Franchise Financing becomes critical to a prospective franchisee after he or she has made their selection to purchase a franchise. At that point clients always ask us – ‘How does franchise finance work in Canada?’
Naturally a large amount of time hopefully has been spent, as well as care! , in selecting the right business investment opportunity. Only one simply question remains, how does one pay for or finance the business.
One of the key aspects of that question is the type and size of the business you are purchasing. In some cases you are even considering perhaps purchasing an existing franchise from a current business owner who wishes to move on for whatever reason. (It is sometimes good to know why that owner wishes to sell of course.)

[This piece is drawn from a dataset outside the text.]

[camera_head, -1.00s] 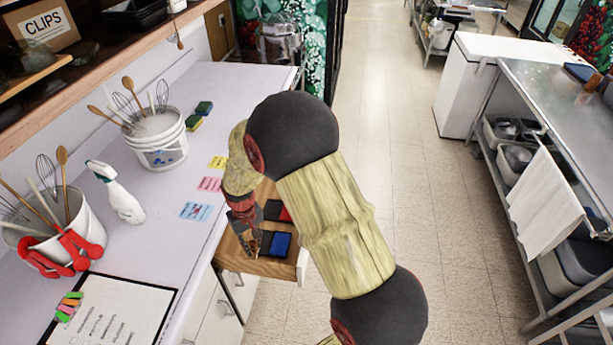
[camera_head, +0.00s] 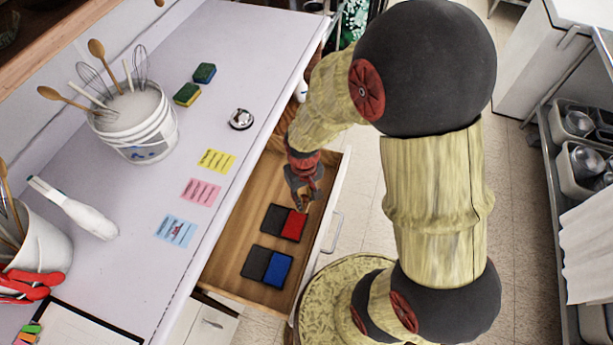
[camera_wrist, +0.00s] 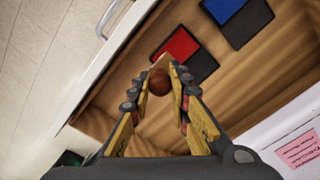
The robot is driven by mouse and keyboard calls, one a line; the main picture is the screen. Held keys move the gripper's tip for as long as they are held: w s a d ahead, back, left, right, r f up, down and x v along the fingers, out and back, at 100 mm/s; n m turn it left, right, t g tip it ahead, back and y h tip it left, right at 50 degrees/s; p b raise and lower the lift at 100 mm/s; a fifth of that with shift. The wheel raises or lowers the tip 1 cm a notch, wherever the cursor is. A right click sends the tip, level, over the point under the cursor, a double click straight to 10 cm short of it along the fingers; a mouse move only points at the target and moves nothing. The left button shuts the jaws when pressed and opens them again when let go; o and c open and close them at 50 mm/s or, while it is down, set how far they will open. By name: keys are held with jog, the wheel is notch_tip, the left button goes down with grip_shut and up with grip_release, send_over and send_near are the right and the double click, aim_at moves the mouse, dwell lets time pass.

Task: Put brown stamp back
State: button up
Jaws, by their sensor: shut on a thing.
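The brown stamp shows in the wrist view as a round brown knob (camera_wrist: 159,83) on a lighter tan part, between my fingertips. My gripper (camera_head: 303,198) is shut on it and points down over the open wooden drawer (camera_head: 225,262). It is beside the far end of the red ink pad (camera_head: 297,225). The blue ink pad (camera_head: 277,268) lies nearer in the drawer; it also shows in the wrist view (camera_wrist: 243,22). In the head view my fingers hide most of the stamp. I cannot tell whether its base touches the drawer floor.
The counter (camera_head: 130,205) left of the drawer holds yellow (camera_head: 216,162), pink (camera_head: 201,192) and blue (camera_head: 175,231) notes, a bell (camera_head: 241,119), sponges (camera_head: 187,94) and a white utensil bucket (camera_head: 137,125). The drawer's front panel (camera_head: 330,215) stands right of my gripper. The drawer's far part looks clear.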

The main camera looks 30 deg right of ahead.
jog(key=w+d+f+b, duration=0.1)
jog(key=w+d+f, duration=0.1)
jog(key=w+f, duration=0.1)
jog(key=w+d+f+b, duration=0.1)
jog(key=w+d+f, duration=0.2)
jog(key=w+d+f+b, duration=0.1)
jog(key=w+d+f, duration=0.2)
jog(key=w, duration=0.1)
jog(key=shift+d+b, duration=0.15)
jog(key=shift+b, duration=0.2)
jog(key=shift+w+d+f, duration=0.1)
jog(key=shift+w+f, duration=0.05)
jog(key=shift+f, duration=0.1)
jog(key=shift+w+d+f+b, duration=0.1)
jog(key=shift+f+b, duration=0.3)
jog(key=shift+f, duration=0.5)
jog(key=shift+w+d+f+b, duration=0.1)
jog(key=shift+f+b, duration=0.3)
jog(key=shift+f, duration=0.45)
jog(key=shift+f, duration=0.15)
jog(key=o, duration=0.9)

Size and type of business dictates the amount of financing you will need in Canada. We could generally lump franchise business models into two categories – service related businesses, or asset intensive businesses. Let’s choose a quick example – if you are buying a mobile furniture repair business all you need is a truck, some products and inventory, and you are in business. However, the purchase of a major restaurant franchise could involve hundreds of thousands, sometimes millions of dollars in leaseholds, assets, equipment, and on occasion even real estate.
So if finances are limited that might be one of the factors that you might want to consider focusing on a service business that is not asset intensive. Naturally just the type of business you purchase shouldn’t solely be driven around what you can afford; there are other factors to take into consideration also. These might include your personal interest in the industry, or even more importantly, your expertise. Example: Not everyone is cut out to be a restaurateur and deal with the public all day.

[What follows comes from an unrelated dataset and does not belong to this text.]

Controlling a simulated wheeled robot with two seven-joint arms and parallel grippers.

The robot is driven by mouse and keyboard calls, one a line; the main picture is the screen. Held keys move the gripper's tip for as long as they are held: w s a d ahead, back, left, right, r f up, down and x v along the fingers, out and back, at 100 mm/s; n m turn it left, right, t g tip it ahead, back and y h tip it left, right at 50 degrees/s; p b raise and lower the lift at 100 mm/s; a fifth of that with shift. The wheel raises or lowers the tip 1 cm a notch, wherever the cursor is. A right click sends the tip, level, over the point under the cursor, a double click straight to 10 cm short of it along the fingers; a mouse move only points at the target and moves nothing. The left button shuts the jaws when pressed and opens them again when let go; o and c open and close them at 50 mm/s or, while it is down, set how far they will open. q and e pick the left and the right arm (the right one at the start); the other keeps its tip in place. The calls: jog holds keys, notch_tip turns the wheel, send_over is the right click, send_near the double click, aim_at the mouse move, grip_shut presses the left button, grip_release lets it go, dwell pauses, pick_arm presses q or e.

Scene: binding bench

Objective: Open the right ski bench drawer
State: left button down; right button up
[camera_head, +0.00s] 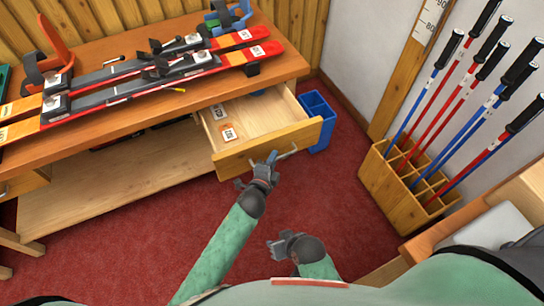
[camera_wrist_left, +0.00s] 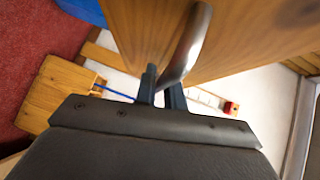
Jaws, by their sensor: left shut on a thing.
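The right drawer (camera_head: 262,140) of the ski bench (camera_head: 128,48) stands pulled out, and its inside shows, with two small labelled cards (camera_head: 224,122) lying in it. Its front carries a metal bar handle (camera_head: 287,154). My left gripper (camera_head: 269,160) is at the handle and shut on it. In the left wrist view the handle (camera_wrist_left: 188,50) runs down between the fingers of my left gripper (camera_wrist_left: 162,88), against the wooden drawer front. My right gripper (camera_head: 278,245) hangs low over the red carpet, away from the bench; its finger opening is too small to tell.
Red and black skis (camera_head: 150,88) lie on the bench top. A blue bin (camera_head: 318,118) stands on the floor just right of the drawer. A wooden rack (camera_head: 392,190) with several ski poles stands at the right. Red carpet (camera_head: 330,190) lies clear before the drawer.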

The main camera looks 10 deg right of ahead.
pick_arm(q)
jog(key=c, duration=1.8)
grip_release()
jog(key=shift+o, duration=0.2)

When financing a franchise you should also focus in on two key points – what funds do you need to acquire the business, and , as importantly, why financing is required on an ongoing basis for what finance people term as ‘ working capital ‘ . This would include ongoing investments you need to make in inventory, accounts receivable (if you are selling to a business) and in some cases equipment.
There are a handful of key options you can utilize to finance your purchase of a franchise. In Canada we can break these down into a few key components. The first component, and it’s a requirement also, is your own investment of capital into the business. No one will finance a business where the owner has not put in some capital. The majority of franchises in Canada are financed by a unique government guaranteed loan that is technically called the BIL programme. This program has attractive rates, terms and structures, but at the same time requires a lot of careful planning.
Because franchise financing in Canada is a niche industry we encourage clients to work with a respected, trusted, and experienced advisor in this area. The assistance you will get with cash flow planning, financing options, and access to franchise capital could make or break your overall success.